Menurutnya, pendidikan seksual bukan sekadar tentang aktivitas seksual, tetapi tentang pemahaman akan tubuh, batasan pribadi, dan tanggung jawab. Hanung juga menekankan pentingnya peran orang tua dalam mengenalkan pendidikan seksual sejak masa pubertas.

Tokoh Nyai Gowok dalam film ini dimaksudkan sebagai simbol pendidikan yang membimbing laki-laki muda untuk menjadi pribadi yang menghargai dan melindungi perempuan. Nilai ini, kata Hanung, sejalan dengan ajaran moral dan agama, seperti yang tercantum dalam Surah An-Nisa ayat 34.

“Ini adalah karya yang mengajak kita memahami pentingnya laki-laki menghormati perempuan, bahkan sampai ke ruang privasinya,” ucap Hanung.

Film ini telah tayang perdana secara internasional di ajang International Film Festival Rotterdam (IFFR) 2025 dan mendapat sambutan positif. Di Indonesia, film ini akan tayang di bioskop mulai 5 Juni 2025 dalam dua versi: 17+ dan 21+. Versi 21+ merupakan versi orisinal tanpa pemotongan, sedangkan versi 17+ disesuaikan dengan regulasi penayangan untuk remaja.

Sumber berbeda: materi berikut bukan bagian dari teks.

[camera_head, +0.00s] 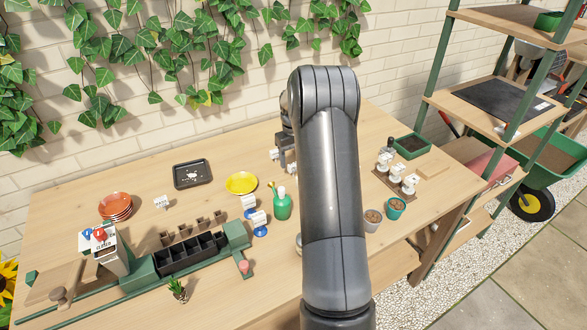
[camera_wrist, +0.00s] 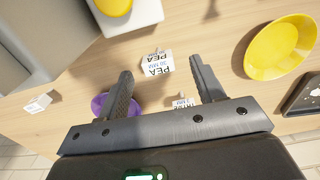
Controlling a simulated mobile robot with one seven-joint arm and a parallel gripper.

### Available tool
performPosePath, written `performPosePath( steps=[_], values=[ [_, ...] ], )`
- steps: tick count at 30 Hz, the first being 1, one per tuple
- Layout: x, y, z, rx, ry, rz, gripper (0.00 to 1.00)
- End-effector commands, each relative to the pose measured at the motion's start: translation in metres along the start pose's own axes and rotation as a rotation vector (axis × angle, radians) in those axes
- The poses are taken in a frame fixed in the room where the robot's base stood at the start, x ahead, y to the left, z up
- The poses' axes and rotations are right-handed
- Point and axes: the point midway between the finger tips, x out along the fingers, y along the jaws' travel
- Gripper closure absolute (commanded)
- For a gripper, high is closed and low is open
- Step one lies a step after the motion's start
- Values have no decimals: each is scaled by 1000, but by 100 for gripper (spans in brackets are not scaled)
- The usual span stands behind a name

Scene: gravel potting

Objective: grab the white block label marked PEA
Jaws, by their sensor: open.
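The white block label marked PEA (camera_wrist: 157,64) lies on the wooden table in the wrist view, with "30 MM" also printed on it. My gripper (camera_wrist: 161,70) is open, its two dark fingers spread on either side of the block in the picture. I cannot tell how far above the block they are. In the head view my arm hides much of the gripper, and small white blocks (camera_head: 274,154) show beside it. I cannot read which one is PEA there.
Another white printed label (camera_wrist: 183,102) shows between the fingers, partly hidden. A purple object (camera_wrist: 99,104) lies behind the left finger. A yellow dish (camera_wrist: 280,47) is at right, near a black tray (camera_head: 192,174). Bare table lies between block and dish.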

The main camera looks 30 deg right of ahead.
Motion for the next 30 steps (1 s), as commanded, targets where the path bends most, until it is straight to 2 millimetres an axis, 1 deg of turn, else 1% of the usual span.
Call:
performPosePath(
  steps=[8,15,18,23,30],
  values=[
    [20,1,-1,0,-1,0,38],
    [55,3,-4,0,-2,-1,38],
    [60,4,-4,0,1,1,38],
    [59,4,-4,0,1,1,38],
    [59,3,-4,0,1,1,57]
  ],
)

Produser Raam Punjabi dari MVP Pictures menyebut Gowok: Kamasutra Jawa sebagai terobosan penting dalam dunia perfilman nasional. “Indonesia butuh narasi berbeda, bukan cuma horor atau romansa. Lewat Gowok, kita mengangkat warisan budaya yang kaya dan memberi edukasi,” katanya.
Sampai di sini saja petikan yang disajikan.